Readily available pegboard.  Seemed too flimsy to span tire well opening.

So Plan B was to but a 4’x4’ sheet of ¼” birch plywood. I knew it would not fit in my Sad Saab Sedan so I borrowed the wife’s Nissan Rogue.  I bought the plywood and attempted to load it into the Rogue.  I quickly found out that the thing does not have a 48” opening no way no how.  I tried the back hatch, the back door and the front door.  No amount of twisting or bending was going to get the board into the car so I admitted defeat and returned the board to the store.  However, several days later, I returned with my son and his Jeep and we got the board home.  Man, I need a pickup truck!

Hmmm.  I should have measured first!

The first step in the fabrication process was to get a large piece of cardboard and make a template of the trunk floor.  I added notch to clear the sheet metal around the trunk lock.  The front of the trunk had a little curve to it so I need to trim a little off the front of the template to match the curve.  I also added a center hole so I could hook a few fingers in to lift the board back up once it was lying flat in the trunk. The eBay board also had a swirly cut at the back of the trunk.  I could not figure out what that was for so I left it out.  
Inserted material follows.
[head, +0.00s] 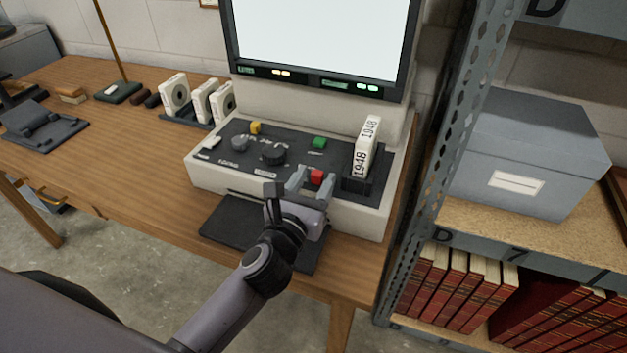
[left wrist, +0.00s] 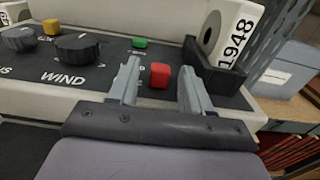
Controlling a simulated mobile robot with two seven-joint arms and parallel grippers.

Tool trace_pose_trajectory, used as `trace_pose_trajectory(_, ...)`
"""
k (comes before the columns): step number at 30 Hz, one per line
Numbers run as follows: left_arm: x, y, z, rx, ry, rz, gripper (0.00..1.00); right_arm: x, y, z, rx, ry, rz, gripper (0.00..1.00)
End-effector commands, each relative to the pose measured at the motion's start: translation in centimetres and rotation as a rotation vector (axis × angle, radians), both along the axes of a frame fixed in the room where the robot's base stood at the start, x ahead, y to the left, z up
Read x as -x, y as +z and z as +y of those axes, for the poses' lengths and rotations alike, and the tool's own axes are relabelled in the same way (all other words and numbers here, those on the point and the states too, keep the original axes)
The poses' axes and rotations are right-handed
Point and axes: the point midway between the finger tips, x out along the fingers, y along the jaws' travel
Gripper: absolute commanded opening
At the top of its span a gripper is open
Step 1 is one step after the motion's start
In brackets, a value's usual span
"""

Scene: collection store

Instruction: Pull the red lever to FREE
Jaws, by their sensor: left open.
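The red lever shows as a small red block (head: 317,176) on the dark control panel (head: 230,158) of a pale machine. In the left wrist view the red lever (left wrist: 159,76) stands between the two fingers of my left gripper (left wrist: 158,88), near their tips. My left gripper (head: 308,174) is open, with a gap on each side of the lever. I cannot make out a FREE label; the fingers and gripper body cover part of the panel. My right gripper is not in view.
A green button (head: 319,143), yellow button (head: 255,127) and black WIND knob (head: 273,154) are on the panel. A reel box marked 1948 (head: 366,147) stands in a slot right of the lever. A metal shelf post (head: 450,150) rises close to the right.

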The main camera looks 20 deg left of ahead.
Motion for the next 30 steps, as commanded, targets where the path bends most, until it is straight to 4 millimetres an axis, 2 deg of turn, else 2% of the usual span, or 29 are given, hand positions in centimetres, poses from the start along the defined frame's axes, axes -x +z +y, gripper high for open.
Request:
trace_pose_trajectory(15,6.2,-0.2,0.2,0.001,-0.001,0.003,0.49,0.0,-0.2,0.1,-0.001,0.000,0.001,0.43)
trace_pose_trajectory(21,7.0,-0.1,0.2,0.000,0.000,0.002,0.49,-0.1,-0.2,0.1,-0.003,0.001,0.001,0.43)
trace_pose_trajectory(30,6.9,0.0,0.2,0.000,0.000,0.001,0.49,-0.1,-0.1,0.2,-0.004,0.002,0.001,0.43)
I always save cardboard for templates.
Luckily had this big piece was stuck behind the tool box.


All the holes and notches cut.  Notice the curve at the top of the picture.


Template fits but could be a little wider.
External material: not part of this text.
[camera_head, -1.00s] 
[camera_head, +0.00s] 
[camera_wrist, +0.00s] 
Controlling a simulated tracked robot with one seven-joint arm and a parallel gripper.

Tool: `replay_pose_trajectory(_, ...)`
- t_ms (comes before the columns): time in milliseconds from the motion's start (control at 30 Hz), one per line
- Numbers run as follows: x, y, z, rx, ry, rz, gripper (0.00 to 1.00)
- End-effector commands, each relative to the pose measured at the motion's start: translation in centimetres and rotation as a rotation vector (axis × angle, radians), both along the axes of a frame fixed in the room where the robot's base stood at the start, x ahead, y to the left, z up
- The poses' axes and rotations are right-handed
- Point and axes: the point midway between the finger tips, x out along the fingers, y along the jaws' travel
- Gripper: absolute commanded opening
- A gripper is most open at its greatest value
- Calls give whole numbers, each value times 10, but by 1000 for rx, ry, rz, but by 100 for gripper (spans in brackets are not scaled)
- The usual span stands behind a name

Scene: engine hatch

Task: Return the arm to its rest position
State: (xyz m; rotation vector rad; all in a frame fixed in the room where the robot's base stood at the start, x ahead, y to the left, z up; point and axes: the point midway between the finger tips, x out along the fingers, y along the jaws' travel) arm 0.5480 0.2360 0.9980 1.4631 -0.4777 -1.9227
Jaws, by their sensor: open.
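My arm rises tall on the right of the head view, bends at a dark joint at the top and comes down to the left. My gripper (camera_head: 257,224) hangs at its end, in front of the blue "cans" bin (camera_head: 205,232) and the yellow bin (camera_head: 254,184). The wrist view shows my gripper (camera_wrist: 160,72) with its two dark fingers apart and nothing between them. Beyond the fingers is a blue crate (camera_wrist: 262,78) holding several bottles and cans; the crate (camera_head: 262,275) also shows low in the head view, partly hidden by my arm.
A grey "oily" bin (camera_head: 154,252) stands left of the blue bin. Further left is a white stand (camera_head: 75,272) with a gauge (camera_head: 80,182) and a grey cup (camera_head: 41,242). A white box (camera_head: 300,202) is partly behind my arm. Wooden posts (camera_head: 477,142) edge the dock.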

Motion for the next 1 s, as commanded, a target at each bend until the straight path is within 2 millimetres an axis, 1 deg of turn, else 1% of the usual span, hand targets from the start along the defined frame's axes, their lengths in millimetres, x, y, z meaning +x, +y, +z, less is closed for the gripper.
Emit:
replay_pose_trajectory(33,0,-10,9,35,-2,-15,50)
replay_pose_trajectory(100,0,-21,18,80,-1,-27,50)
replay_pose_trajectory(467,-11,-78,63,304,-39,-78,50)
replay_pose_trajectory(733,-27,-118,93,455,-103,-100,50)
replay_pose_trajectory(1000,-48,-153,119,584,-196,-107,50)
Once the template looked good, I transferred the measurements to the birch plywood.  My template was only 44” wide but I decided that I wanted the finished board to be 47” so it would cover more of the floor. I used my circular saw for the big cuts and a saber saw for all the notches and small cuts.  I sanded the edges and rounded the corners a little.  On my first test fit, the board dropped right into place.  No adjustments needed. Hurrah for templates!

Trunk board cut and ready to install . . . almost.

I could have stopped there but I had another great idea.  I had some Rattle Trap by FatMat mat left over from doing the interior floor so I applied it to the back of the trunk board.  The main purpose of the mat is the keep the board from rattling around back there.  I also hope that it with cut down on road noise and maybe reduce some of the heat coming in from the muffler which is right next to the spare tire wheel well.


Now, I have to get that flat fixed.

This picture shows the Rattle Trap applied to the
downside of the trunk board.  




Trunk board in place.  The trunk will eventually have a mat to cover the board.